England’s understanding of the importance of collaborative and multilayered partnerships has built a depth to the program, created important strategic creative networks, developed new audiences, and consolidated the vision of the Gallery as a creative hub and enabled the ongoing success and sustainability of aligned cultural organisations.
ACHAA AWARD FOR EXCELLENCE BY AN ABORIGINAL CURATOR |
Bianca Beetson
New England Regional Art Museum: Myall Creek and beyond
The Art Museum along with The Friends of Myall Creek Memorial, Armidale Aboriginal Keeping Place and University of New England produced a program of exhibitions, public programs and a symposium that explored the history and on-going impact of the 1838 massacre of Aboriginal people at Myall Creek.
Bianca Beetson was engaged as a guest curator to develop the curatorial direction of the NERAM exhibition. In this role she was responsible for selecting artists to, firstly participate in research residencies at the Memorial and surrounding region, and secondly produce new works responding to the history and site.

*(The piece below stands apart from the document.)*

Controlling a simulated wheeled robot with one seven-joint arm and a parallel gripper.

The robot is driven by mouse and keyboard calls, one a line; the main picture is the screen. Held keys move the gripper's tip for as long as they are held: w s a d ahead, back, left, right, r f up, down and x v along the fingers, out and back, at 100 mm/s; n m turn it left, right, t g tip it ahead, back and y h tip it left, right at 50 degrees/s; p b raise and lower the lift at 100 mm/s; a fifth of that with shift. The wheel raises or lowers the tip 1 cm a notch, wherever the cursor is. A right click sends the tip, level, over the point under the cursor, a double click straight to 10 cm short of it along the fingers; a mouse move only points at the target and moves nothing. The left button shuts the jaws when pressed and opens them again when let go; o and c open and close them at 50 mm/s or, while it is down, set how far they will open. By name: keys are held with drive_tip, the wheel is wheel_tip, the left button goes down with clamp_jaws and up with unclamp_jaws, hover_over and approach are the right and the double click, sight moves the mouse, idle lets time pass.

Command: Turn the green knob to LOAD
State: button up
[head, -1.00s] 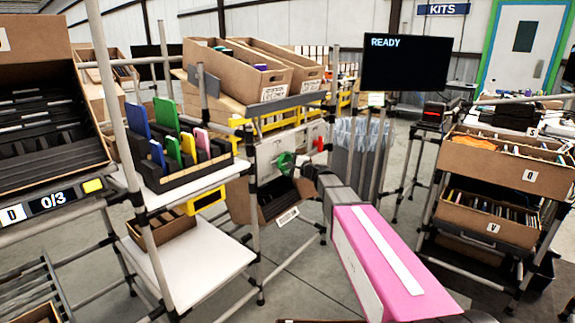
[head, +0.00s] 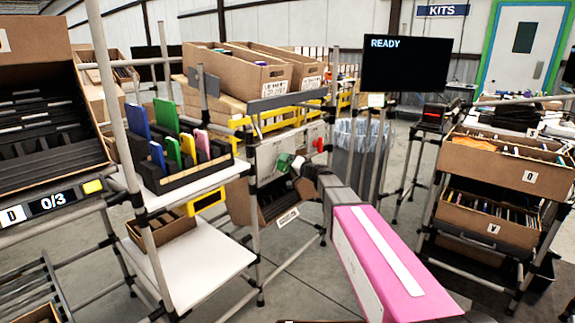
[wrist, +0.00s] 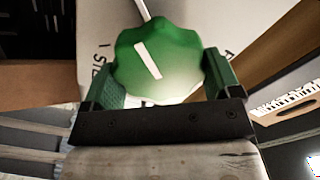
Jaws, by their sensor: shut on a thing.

Beetson’s curatorial approach is discussed in her catalogue essay; The title, Myall Creek and beyond, refers to a very specific place, whilst the word ‘beyond’ could be interpreted as meaning to forget or move on. However, in the case of this exhibition ‘beyond’ means deepening and expanding the conversation. The artists selected for this exhibition were chosen for their ability to create work which does exactly this: deepen the conversation.
Beetson provided an essay and interpretive texts, directed the exhibition design and contributed to a number of public programs in the exhibition. She was also an important part of the dialogue with the community and ensured that sensitivity and protocols were implemented at each and every stage of the project.